- _DATA SHOWN_:
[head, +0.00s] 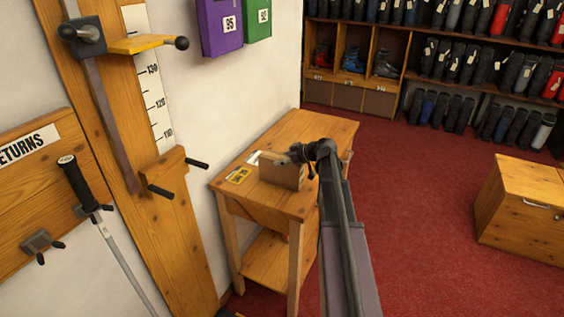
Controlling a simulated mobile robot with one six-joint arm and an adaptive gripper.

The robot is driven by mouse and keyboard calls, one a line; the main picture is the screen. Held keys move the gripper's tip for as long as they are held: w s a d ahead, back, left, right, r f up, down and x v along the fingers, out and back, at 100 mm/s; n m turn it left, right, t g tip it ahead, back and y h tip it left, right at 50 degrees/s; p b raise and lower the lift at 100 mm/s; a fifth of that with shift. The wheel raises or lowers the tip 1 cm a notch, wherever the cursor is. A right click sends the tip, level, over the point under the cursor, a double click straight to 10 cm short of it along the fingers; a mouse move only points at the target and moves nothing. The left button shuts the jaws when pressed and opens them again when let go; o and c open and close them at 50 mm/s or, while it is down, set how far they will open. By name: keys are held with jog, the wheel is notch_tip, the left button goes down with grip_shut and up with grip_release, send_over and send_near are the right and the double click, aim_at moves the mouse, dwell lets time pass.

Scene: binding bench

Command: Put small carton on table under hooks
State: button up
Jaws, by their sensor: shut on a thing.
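The small carton (281,173) is a brown box at the top of the wooden table (317,130). My gripper (298,155) is shut on the carton's upper right side. The carton looks upright, and its base seems to be at the tabletop; I cannot tell whether it rests there or is held just above. The black hooks (178,178) stick out from a wooden board on the wall, left of the table. The fingertips are small and partly hidden against the carton.
A yellow card (239,175) and a white label (255,157) lie left of the carton. The table's far part is clear. A wooden chest (520,215) stands at right on the red carpet. A pole with a black grip (80,185) hangs at left. Boot shelves (400,55) line the back.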

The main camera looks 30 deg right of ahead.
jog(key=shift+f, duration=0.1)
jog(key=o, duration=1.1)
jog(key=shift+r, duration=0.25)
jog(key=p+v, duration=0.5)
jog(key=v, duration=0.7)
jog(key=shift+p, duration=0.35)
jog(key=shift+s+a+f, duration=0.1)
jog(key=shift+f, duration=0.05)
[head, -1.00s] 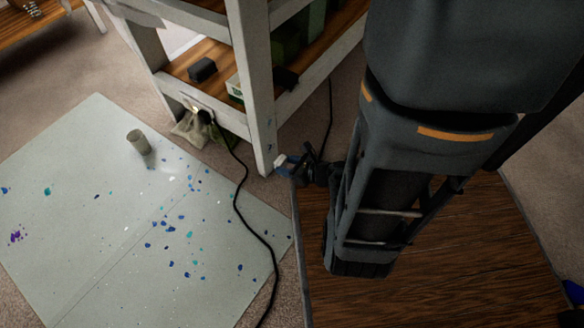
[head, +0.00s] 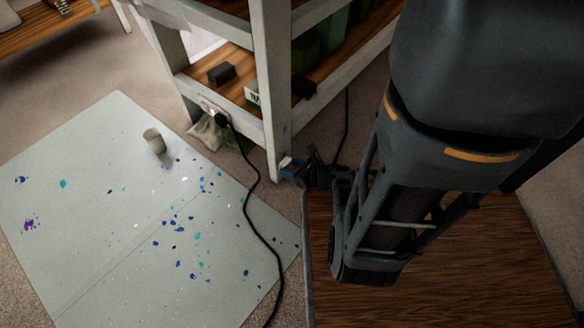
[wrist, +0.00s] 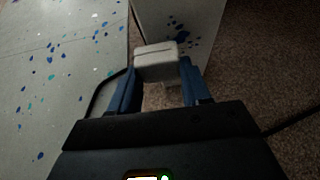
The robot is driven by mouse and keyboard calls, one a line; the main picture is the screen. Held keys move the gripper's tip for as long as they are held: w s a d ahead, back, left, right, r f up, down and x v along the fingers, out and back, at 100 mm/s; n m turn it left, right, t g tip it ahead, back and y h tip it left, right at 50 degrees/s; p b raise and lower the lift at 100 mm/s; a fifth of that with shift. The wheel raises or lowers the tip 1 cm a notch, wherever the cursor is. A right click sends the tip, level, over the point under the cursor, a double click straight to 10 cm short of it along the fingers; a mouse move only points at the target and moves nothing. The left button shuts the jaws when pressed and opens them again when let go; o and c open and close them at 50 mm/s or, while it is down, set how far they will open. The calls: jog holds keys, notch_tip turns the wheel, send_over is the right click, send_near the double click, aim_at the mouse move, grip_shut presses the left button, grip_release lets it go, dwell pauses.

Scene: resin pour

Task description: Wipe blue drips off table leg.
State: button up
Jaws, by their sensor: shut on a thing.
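The white table leg (head: 277,110) stands at the near corner of the shelved table. In the wrist view, the leg (wrist: 198,22) rises just ahead of my gripper, with dark blue drips (wrist: 181,32) on its face. My gripper (head: 292,166) is low beside the leg's foot. In the wrist view, my gripper's blue fingers (wrist: 158,80) are shut on a white block-like wiping pad (wrist: 156,60). The pad is close to the leg, just below the drips; I cannot tell whether it touches.
A paint-spattered sheet (head: 90,220) covers the floor at left, with a grey cup (head: 154,141) on it. A black cord (head: 248,215) runs across the sheet near the leg.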

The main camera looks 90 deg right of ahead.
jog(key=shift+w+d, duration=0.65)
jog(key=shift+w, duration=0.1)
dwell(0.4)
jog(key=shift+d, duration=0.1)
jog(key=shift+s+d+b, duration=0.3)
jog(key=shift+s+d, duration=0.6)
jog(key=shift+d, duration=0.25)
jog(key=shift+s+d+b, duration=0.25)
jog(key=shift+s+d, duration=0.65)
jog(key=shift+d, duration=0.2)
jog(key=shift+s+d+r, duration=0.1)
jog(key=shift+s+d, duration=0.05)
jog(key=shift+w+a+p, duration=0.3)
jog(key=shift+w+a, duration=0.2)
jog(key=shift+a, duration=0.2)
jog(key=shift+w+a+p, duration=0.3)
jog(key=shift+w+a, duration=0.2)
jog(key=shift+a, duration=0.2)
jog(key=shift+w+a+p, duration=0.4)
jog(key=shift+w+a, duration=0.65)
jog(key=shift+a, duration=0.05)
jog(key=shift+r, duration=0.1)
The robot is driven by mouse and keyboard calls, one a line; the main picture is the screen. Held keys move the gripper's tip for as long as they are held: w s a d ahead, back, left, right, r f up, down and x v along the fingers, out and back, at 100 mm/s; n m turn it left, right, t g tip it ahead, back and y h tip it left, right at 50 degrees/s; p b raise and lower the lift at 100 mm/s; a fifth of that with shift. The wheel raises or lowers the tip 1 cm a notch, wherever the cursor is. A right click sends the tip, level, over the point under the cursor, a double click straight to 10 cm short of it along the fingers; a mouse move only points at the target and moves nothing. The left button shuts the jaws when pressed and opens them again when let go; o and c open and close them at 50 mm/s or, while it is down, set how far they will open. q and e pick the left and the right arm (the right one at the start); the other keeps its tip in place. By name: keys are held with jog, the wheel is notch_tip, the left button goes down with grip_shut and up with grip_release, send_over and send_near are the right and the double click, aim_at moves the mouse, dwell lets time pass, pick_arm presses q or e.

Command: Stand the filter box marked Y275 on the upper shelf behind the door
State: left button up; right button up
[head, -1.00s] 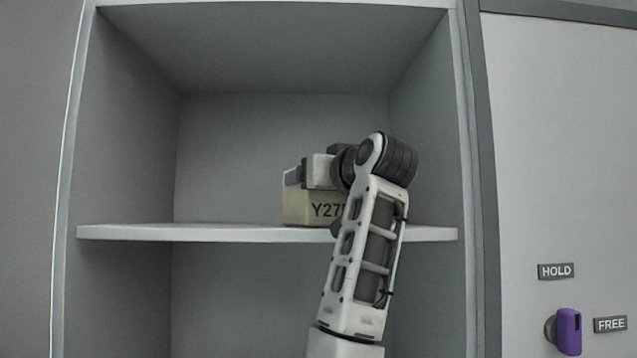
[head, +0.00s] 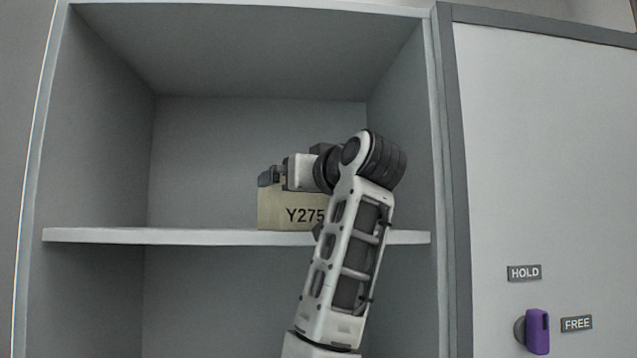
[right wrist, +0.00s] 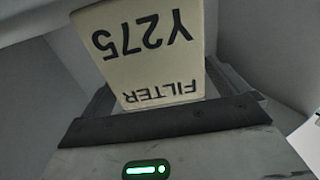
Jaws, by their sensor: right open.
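The pale yellow filter box (head: 290,214), marked Y275, stands upright on the upper shelf (head: 150,237) of the open cabinet. My right gripper (head: 270,177) is at the top of the box, and my arm covers its right end. In the right wrist view the box (right wrist: 150,55) shows its label upside down, between the dark fingers of my gripper (right wrist: 165,95). The jaws are open; whether a finger still touches the box I cannot tell. My left gripper is not in view.
The shelf is clear to the left of the box. On the right is a white panel (head: 550,150) with a purple knob (head: 537,331), a HOLD label (head: 524,273) and a FREE label (head: 576,324). The knob is beside FREE.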

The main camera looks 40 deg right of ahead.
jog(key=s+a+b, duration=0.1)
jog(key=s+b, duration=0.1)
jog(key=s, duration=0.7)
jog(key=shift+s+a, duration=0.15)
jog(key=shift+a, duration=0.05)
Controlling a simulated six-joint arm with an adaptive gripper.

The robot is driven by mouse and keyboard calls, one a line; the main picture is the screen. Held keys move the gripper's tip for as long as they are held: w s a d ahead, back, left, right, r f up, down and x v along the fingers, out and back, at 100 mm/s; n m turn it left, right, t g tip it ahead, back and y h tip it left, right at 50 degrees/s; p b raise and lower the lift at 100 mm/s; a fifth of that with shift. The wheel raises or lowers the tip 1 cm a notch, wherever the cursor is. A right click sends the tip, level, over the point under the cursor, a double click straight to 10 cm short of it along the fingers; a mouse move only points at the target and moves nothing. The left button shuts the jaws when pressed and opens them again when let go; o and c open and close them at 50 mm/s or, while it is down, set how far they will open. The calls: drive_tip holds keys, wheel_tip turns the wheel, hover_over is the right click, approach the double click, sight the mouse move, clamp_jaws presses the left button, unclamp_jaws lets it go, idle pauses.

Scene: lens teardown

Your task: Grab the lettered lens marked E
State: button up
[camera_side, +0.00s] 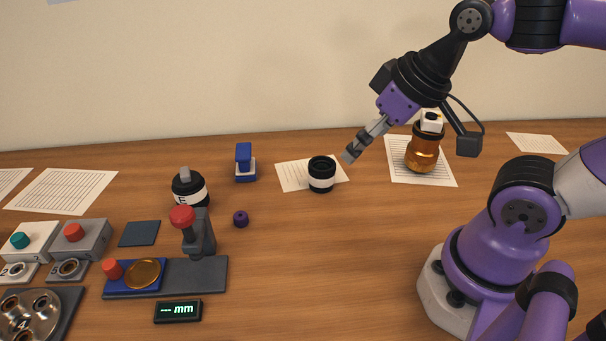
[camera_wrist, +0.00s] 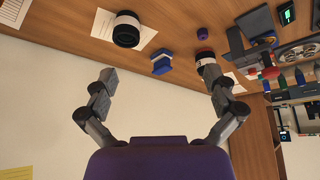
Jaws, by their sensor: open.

- _WHAT IS EXPECTED_:
Transcribe every entry word for word, but omit the pictures.

- _FINISHED TASK_:
[head, +0.00s] 
Controlling a simulated mobile robot with one six-joint arm and an adaptive gripper.

The robot is driven by mouse and keyboard calls, one a line; the main picture is the screen. Held keys move the gripper's tip for as long as they are held: w s a d ahead, back, left, right, r f up, down and x v along the fingers, out and back, at 100 mm/s; n m turn it left, right, t g tip it ahead, back and y h tip it left, right at 50 degrees/s; p b raise and lower the lift at 100 mm/s; a fifth of that with shift. The wheel raises or lowers the tip 1 cm a notch, wherever the cursor is. A right click sends the tip, level, over the point under the cursor, a double click straight to 10 cm short of it along the fingers; a mouse move only points at the target and moves nothing. The left button shuts the jaws when pressed and opens them again when let go; o and c open and close them at 50 mm/s or, while it is down, set how far they will open. By name: keys are held with jog, the wheel is notch_tip, the left button goes down with grip_shut and up with grip_release, send_over and send_near are the right and the double click, aim_at moves the mouse, dwell lets time pass.

Scene: binding bench

Command: Put small carton on table under hooks
State: button up
Jaws, by their sensor: shut on a thing.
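The small carton (281,173) is a brown box at the top of the wooden table (317,130). My gripper (298,155) is shut on the carton's upper right side. The carton looks upright, and its base seems to be at the tabletop; I cannot tell whether it rests there or is held just above. The black hooks (178,178) stick out from a wooden board on the wall, left of the table. The fingertips are small and partly hidden against the carton.
A yellow card (239,175) and a white label (255,157) lie left of the carton. The table's far part is clear. A wooden chest (520,215) stands at right on the red carpet. A pole with a black grip (80,185) hangs at left. Boot shelves (400,55) line the back.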

The main camera looks 30 deg right of ahead.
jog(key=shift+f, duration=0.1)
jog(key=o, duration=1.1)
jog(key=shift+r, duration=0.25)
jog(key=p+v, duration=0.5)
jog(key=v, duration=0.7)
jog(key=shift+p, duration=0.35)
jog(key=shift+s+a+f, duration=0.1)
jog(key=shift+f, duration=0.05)
[head, -1.00s] 
[head, +0.00s] 
[wrist, +0.00s] 
The robot is driven by mouse and keyboard calls, one a line; the main picture is the screen. Held keys move the gripper's tip for as long as they are held: w s a d ahead, back, left, right, r f up, down and x v along the fingers, out and back, at 100 mm/s; n m turn it left, right, t g tip it ahead, back and y h tip it left, right at 50 degrees/s; p b raise and lower the lift at 100 mm/s; a fifth of that with shift. The wheel raises or lowers the tip 1 cm a notch, wherever the cursor is. A right click sends the tip, level, over the point under the cursor, a double click straight to 10 cm short of it along the fingers; a mouse move only points at the target and moves nothing. The left button shuts the jaws when pressed and opens them again when let go; o and c open and close them at 50 mm/s or, while it is down, set how far they will open. The calls: jog holds keys, notch_tip turns the wheel, send_over is the right click, send_near the double click, aim_at the mouse move, grip_shut presses the left button, grip_release lets it go, dwell pauses.

Scene: resin pour

Task description: Wipe blue drips off table leg.
State: button up
Jaws, by their sensor: shut on a thing.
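The white table leg (head: 277,110) stands at the near corner of the shelved table. In the wrist view, the leg (wrist: 198,22) rises just ahead of my gripper, with dark blue drips (wrist: 181,32) on its face. My gripper (head: 292,166) is low beside the leg's foot. In the wrist view, my gripper's blue fingers (wrist: 158,80) are shut on a white block-like wiping pad (wrist: 156,60). The pad is close to the leg, just below the drips; I cannot tell whether it touches.
A paint-spattered sheet (head: 90,220) covers the floor at left, with a grey cup (head: 154,141) on it. A black cord (head: 248,215) runs across the sheet near the leg.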

The main camera looks 90 deg right of ahead.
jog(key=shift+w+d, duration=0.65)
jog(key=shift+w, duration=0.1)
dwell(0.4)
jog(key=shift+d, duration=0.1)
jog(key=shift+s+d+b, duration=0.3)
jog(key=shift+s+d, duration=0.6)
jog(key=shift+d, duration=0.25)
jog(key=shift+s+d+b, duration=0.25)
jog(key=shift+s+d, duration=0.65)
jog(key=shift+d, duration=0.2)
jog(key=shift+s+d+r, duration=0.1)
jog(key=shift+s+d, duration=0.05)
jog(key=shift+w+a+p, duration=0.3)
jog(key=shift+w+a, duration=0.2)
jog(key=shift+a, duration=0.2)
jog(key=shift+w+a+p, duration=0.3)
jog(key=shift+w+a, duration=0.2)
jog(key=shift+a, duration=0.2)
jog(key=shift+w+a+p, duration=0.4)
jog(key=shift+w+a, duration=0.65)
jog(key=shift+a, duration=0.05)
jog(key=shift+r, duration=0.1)
The robot is driven by mouse and keyboard calls, one a line; the main picture is the screen. Held keys move the gripper's tip for as long as they are held: w s a d ahead, back, left, right, r f up, down and x v along the fingers, out and back, at 100 mm/s; n m turn it left, right, t g tip it ahead, back and y h tip it left, right at 50 degrees/s; p b raise and lower the lift at 100 mm/s; a fifth of that with shift. The wheel raises or lowers the tip 1 cm a notch, wherever the cursor is. A right click sends the tip, level, over the point under the cursor, a double click straight to 10 cm short of it along the fingers; a mouse move only points at the target and moves nothing. The left button shuts the jaws when pressed and opens them again when let go; o and c open and close them at 50 mm/s or, while it is down, set how far they will open. q and e pick the left and the right arm (the right one at the start); the other keeps its tip in place. By name: keys are held with jog, the wheel is notch_tip, the left button goes down with grip_shut and up with grip_release, send_over and send_near are the right and the double click, aim_at moves the mouse, dwell lets time pass, pick_arm presses q or e.

Command: Stand the filter box marked Y275 on the upper shelf behind the door
State: left button up; right button up
[head, -1.00s] 
[head, +0.00s] 
[right wrist, +0.00s] 
Jaws, by their sensor: right open.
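The pale yellow filter box (head: 290,214), marked Y275, stands upright on the upper shelf (head: 150,237) of the open cabinet. My right gripper (head: 270,177) is at the top of the box, and my arm covers its right end. In the right wrist view the box (right wrist: 150,55) shows its label upside down, between the dark fingers of my gripper (right wrist: 165,95). The jaws are open; whether a finger still touches the box I cannot tell. My left gripper is not in view.
The shelf is clear to the left of the box. On the right is a white panel (head: 550,150) with a purple knob (head: 537,331), a HOLD label (head: 524,273) and a FREE label (head: 576,324). The knob is beside FREE.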

The main camera looks 40 deg right of ahead.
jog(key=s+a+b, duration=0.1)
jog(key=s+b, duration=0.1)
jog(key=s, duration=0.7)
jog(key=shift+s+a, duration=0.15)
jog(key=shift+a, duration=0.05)
Controlling a simulated six-joint arm with an adaptive gripper.

The robot is driven by mouse and keyboard calls, one a line; the main picture is the screen. Held keys move the gripper's tip for as long as they are held: w s a d ahead, back, left, right, r f up, down and x v along the fingers, out and back, at 100 mm/s; n m turn it left, right, t g tip it ahead, back and y h tip it left, right at 50 degrees/s; p b raise and lower the lift at 100 mm/s; a fifth of that with shift. The wheel raises or lowers the tip 1 cm a notch, wherever the cursor is. A right click sends the tip, level, over the point under the cursor, a double click straight to 10 cm short of it along the fingers; a mouse move only points at the target and moves nothing. The left button shuts the jaws when pressed and opens them again when let go; o and c open and close them at 50 mm/s or, while it is down, set how far they will open. The calls: drive_tip holds keys, wheel_tip turns the wheel, hover_over is the right click, approach the double click, sight the mouse move, clamp_jaws presses the left button, unclamp_jaws lets it go, idle pauses.

Scene: lens teardown

Your task: Grab the lettered lens marked E
State: button up
[camera_side, +0.00s] 
[camera_wrist, +0.00s] 
Jaws, by their sensor: open.

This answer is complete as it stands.